Para a indústria italiana, que exporta mais da metade de sua produção e tem nos Estados Unidos o seu segundo maior mercado, o clima é de pura tensão, diante do cenário "complexo" e "preocupante", nas palavras de Maria Porro, presidente do Salone, como a feira é chamada em italiano.

"Temos mais 90 dias para criar pontes e agir para encontrar novas oportunidades", afirmou Porro no terceiro dia do evento, logo após Trump anunciar uma trégua na cobrança de tarifas. "Somos uma indústria que fala muitas línguas", disse, apontando o Golfo Pérsico, a Índia e a América do Sul como alvos.

Exaltar a qualidade da fabricação italiana, do "made in Italy", virou um mantra. "Temos que reforçar que qualidade, em toda a cadeia, é o único caminho. As pessoas têm que entender o que é de qualidade e o que não é", disse Porro.

A fabricante de alto padrão Poliform, presente no Brasil por meio da Casual Móveis, listou a "excelência italiana" e a capacidade de adaptação como diferenciais. "Estamos em fase inicial de determinar o impacto em nossos mercados nas Américas", afirmou Laura Anzani, responsável pela operação nos Estados Unidos.

A alguns pavilhões dali, os designers do Salone Satellite, ala dedicada a quem tem menos de 35 anos, conversavam, alheios à ansiedade do empresariado, sobre seus processos de produção.

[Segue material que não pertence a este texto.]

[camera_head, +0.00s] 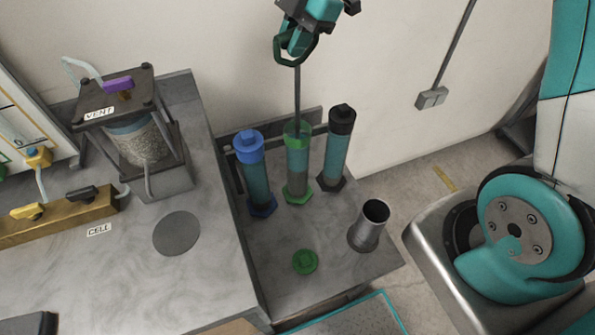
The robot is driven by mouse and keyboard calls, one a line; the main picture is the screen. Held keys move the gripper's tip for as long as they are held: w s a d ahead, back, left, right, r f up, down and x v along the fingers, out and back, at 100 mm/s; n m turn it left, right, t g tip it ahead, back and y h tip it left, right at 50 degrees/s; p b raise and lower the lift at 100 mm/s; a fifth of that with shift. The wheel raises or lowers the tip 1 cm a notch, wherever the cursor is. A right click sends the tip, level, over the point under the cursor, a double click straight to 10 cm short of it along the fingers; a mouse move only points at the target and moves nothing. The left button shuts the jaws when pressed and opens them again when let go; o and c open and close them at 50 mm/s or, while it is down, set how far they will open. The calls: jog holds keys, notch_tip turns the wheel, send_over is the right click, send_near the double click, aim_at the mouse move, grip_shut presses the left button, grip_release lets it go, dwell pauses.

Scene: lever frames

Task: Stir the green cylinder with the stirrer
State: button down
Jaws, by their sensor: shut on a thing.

Sob o tema "Novo Artesanato, um Mundo Novo", eles foram convidados pela curadora Marva Griffin a resgatar técnicas tradicionais de seus territórios.

A capixaba Natalia Scarpati foi selecionada por suas luminárias de pedras naturais, como a Narciso, de quartzito de vitória-régia, produzidas com descartes de pedreiras e corte digital. "Novo artesanato, para mim, quer dizer unir a prática tradicional de marmoristas à tecnologia em peças contemporâneas", disse.

Na competição entre 130 projetos, o primeiro lugar ficou com Kazuki Nagasawa, designer do estúdio japonês Super Rat, que apresentou uma linha de utensílios feitos de cascas de árvores transformadas em fibras. Os fios são tratados e tingidos com materiais naturais, como tanino de caqui, resultando em vasos e tigelas resistentes, apesar de leves e translúcidos.

O fazer à mão apareceu de forma transversal, inclusive na indústria. Na Cassina, uma das marcas mais importantes da Itália, um dos lançamentos são as mesinhas da holandesa Linde Freya Tangelder, feitas de vidro soprado à boca em molde de ferro movido manualmente. Também a vêneta Miniforms deu destaque no Salone para o móvel com essa técnica.

Na Hermès, o vidro é protagonista da nova coleção casa. Soprado, como em vasos e jarras, ou laqueado, como nas mesinhas do espanhol Tomás Alonso, o material foi valorizado pela cenografia branca e cheia de recortes da mostra em Milão, que costuma ser uma das mais bem realizadas.

Fora da feira, participantes da semana de design não se limitam a exibir novos produtos. A escolha do endereço, a expografia, a argumentação e a teatralidade contam tanto quanto os lançamentos. Neste ano, uma das mais elogiadas foi a parceria da grife Loro Piana com o Dimorestudio. Com alusões ao universo cinematográfico, efeitos sonoros e de luz, a instalação recriou um apartamento dos anos 1970, com cores terrosas quentes e móveis revestidos de veludo, cashmere e com detalhes de latão.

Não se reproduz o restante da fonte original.